— What is being asked —
Extract the lines that carry the string "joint" from the listing.

********

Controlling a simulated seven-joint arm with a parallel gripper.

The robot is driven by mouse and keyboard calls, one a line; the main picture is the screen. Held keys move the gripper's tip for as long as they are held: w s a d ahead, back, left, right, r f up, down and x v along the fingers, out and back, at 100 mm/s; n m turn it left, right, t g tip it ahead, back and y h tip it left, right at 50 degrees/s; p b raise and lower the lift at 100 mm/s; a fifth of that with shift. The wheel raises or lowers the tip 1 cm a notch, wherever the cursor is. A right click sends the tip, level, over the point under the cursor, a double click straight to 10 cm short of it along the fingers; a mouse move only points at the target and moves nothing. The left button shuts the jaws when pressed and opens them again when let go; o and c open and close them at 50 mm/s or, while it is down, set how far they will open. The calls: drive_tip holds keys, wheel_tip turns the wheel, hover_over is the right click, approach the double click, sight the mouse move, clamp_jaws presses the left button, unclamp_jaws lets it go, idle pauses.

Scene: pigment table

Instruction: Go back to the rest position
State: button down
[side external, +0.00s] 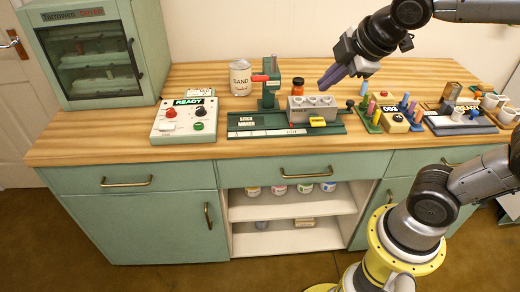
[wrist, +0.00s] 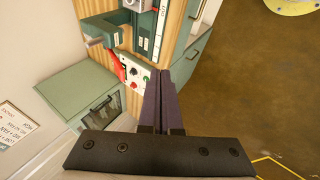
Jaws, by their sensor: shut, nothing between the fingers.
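My gripper (side external: 333,75) is in the air above the wooden table (side external: 200,80), over the right part of the green stick maker (side external: 247,122). Its two dark purple fingers are shut together with nothing between them. In the wrist view the fingers (wrist: 165,75) lie side by side, pointing past the control box (wrist: 133,72). The gripper touches nothing that I can see.
A control box with a READY display (side external: 185,122) stands left of the stick maker. A SAND can (side external: 240,78) and an orange-brown jar (side external: 298,87) stand behind. Racks with coloured sticks (side external: 390,116) fill the right side. A green cabinet (side external: 90,55) stands at the left.

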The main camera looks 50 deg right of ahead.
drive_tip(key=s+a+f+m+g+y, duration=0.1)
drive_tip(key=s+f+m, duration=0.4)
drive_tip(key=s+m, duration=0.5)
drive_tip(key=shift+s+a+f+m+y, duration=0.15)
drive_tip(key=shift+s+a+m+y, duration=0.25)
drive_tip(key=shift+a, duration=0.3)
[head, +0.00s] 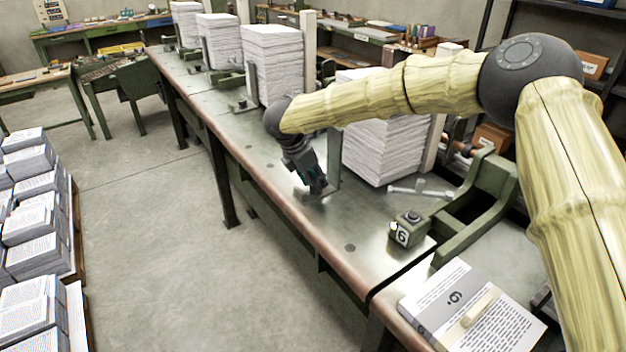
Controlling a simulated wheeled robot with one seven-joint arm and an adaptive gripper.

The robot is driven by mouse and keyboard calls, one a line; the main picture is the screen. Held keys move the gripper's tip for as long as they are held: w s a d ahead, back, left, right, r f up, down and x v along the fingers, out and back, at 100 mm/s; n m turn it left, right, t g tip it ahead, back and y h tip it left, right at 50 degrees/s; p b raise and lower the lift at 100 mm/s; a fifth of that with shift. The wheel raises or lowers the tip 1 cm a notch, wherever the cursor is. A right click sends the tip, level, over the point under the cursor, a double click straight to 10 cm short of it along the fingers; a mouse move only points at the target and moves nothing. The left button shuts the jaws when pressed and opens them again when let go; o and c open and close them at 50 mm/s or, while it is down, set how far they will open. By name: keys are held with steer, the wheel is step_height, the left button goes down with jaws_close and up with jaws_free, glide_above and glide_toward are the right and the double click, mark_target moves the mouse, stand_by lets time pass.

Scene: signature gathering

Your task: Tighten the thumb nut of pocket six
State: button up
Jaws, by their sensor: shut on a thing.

********

— Task result —
Controlling a simulated seven-joint arm with a parallel gripper.
Controlling a simulated wheeled robot with one seven-joint arm and an adaptive gripper.

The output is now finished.